### Short exercise:
Every line from the one containing "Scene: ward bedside" to the final line of the material below must be reproduced exactly; leave out all other lines.

═══

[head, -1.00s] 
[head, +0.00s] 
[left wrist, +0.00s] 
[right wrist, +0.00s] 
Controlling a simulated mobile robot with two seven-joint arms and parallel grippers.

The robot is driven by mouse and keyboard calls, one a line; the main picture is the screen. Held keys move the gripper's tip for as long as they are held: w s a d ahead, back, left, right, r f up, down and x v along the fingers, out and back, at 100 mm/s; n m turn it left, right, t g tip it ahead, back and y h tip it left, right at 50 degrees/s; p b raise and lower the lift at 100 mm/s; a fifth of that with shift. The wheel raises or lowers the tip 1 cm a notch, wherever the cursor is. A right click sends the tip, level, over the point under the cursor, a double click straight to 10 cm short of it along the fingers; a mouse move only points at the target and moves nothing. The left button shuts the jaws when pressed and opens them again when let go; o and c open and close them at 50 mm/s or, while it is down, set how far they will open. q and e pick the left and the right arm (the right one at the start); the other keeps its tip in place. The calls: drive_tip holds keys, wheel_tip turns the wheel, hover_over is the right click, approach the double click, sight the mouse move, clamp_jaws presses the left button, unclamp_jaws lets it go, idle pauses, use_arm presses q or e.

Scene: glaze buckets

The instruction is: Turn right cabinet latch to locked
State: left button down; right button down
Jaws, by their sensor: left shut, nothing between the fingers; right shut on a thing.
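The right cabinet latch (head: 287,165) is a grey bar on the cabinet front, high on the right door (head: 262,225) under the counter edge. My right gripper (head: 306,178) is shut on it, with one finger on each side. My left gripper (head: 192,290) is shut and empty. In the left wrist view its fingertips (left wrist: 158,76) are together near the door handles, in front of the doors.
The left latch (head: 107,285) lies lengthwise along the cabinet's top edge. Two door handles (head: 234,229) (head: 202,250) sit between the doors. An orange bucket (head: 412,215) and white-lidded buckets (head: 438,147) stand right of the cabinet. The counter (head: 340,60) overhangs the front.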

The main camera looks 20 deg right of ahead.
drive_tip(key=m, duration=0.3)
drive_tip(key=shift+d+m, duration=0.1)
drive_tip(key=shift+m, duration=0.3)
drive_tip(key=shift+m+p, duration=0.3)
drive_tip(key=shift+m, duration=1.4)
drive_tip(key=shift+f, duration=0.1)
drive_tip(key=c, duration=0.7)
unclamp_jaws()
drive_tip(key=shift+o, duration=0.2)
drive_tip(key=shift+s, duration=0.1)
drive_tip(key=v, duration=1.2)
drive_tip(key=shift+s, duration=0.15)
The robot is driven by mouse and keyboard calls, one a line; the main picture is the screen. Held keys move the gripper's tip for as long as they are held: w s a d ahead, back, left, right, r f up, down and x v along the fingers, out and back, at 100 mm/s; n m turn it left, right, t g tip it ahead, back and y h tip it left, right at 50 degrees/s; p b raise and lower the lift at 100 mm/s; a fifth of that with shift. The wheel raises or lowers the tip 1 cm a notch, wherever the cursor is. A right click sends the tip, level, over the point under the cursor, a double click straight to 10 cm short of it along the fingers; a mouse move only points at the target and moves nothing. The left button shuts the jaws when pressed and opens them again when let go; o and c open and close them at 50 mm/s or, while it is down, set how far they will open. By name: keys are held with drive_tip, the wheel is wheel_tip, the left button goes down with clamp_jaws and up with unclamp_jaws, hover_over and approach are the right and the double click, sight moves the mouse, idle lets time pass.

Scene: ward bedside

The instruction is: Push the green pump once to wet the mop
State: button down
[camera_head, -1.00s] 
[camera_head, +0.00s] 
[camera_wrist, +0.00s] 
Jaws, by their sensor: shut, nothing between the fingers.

═══

### Full solution:
Scene: ward bedside

The instruction is: Push the green pump once to wet the mop
State: button down
[camera_head, -1.00s] 
[camera_head, +0.00s] 
[camera_wrist, +0.00s] 
Jaws, by their sensor: shut, nothing between the fingers.

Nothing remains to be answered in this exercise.